SOUTH AFRICA – Leading food companies in South Africa have joined South Africa’s leading corporations in an unprecedented show of solidarity to country and commitment to building its battered economy.

The pledge was made by CEOs from over 115 of South Africa’s leading corporations which includes various food industry heavyweights like RCL Foods, Unilever, South African Breweries, and PepsiCo.

Other major food companies that signed the pledge include fast food restaurant chain Nandos, soft beverage company Coca Cola, and fish harvesting and processing companies Oceana group and Sea harvest.

South Africa’s economy has in recent times faced a number of crises including low economic growth, collapsing infrastructure, rampant crime and corruption, and unacceptably high levels of inequality and unemployment.

The CEOs however expressed their firm belief in the immense potential of the economy which is the second largest in sub-Saharan Africa after it was overtaken by Nigeria.

“We are committed to building it and have come together to address the current challenges with the aim of achieving sustainable, inclusive economic growth,” the CEOs said.

“Through strategic partnerships and focused interventions, we have the power to make a significant and positive impact on our nation, creating hope for all South Africans. We are resolutely committed to being a force for good”.

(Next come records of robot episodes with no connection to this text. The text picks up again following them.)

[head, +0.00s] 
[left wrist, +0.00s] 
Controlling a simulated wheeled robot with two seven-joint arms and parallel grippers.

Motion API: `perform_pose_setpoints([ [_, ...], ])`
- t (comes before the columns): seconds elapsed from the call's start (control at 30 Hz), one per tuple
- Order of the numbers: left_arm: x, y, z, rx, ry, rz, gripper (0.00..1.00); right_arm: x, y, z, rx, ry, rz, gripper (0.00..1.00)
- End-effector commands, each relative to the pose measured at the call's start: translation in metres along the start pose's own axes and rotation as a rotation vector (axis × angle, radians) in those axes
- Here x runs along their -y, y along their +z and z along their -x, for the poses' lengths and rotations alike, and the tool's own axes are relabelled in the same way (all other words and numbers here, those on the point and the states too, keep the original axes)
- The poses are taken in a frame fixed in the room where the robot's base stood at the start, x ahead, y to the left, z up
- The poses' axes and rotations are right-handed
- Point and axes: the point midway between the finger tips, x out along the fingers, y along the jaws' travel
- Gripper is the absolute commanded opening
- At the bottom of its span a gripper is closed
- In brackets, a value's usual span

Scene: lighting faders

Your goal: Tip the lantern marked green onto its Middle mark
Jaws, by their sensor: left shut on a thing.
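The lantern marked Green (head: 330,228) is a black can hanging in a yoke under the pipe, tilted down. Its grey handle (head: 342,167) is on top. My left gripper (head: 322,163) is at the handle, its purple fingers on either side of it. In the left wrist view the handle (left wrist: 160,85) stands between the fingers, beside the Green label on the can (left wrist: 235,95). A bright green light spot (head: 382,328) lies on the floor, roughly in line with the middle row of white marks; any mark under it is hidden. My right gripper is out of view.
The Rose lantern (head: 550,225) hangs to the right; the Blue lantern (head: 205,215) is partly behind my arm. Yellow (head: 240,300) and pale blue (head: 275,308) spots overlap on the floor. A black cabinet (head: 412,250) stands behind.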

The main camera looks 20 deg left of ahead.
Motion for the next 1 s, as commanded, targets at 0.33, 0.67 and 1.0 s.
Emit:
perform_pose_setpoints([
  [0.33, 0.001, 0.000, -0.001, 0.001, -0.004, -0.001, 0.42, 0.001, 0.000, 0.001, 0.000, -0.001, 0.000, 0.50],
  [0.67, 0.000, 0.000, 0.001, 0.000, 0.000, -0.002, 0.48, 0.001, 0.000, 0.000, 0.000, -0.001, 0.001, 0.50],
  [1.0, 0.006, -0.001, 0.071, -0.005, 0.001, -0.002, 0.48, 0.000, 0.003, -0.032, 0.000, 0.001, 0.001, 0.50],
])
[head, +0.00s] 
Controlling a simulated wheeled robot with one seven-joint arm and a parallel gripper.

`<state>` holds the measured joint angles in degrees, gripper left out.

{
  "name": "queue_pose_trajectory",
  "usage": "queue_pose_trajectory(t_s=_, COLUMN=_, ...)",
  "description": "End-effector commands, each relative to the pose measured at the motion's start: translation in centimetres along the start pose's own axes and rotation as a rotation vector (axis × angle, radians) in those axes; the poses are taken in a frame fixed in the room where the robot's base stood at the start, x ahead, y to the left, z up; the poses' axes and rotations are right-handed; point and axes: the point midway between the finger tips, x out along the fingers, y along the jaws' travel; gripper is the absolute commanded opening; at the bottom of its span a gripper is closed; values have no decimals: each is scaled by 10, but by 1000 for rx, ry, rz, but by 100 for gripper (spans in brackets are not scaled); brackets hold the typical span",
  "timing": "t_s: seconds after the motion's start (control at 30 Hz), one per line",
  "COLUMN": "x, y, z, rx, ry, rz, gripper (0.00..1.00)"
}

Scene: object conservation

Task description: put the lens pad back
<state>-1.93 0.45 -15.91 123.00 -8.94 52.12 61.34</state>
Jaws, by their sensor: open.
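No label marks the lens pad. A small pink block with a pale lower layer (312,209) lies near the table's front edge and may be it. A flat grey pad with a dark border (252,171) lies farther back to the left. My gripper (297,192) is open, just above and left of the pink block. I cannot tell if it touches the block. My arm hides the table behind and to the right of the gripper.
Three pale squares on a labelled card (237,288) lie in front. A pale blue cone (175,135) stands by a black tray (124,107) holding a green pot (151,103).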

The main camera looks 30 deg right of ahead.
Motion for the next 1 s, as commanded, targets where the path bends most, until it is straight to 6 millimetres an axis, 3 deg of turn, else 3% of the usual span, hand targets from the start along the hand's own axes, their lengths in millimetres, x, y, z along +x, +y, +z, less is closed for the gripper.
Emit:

The scale, diversity and depth of the companies and CEOs behind this pledge is unprecedented and includes other sectors including banking & finance, energy and mining, manufacturing, Manufacturing and logistics, and legal and professional services.

According to the statement, the value of the listed entities that signed the pledge exceeds R11 trillion, employing more than 1.2 million people.

Business’s partnership with government – recently announced by the President and leading CEOs – is a primary example of this type of collaborative effort, which is focused on addressing key fundamentals.

According to the CEOs, the intention is to bring resources and capacity to bear to address the socioeconomic crises facing our country.

Their statement further revealed that process of securing extensive resources including funding, skills and expertise to assist government in addressing these initial priorities has started and is being procured.

This is being done through organised business, including BUSA, B4SA, Business Leadership South Africa, and the Resource Mobilisation Fund (RMF), which recently raised R100 million to contribute expertise to the government via the National Energy Crisis Committee.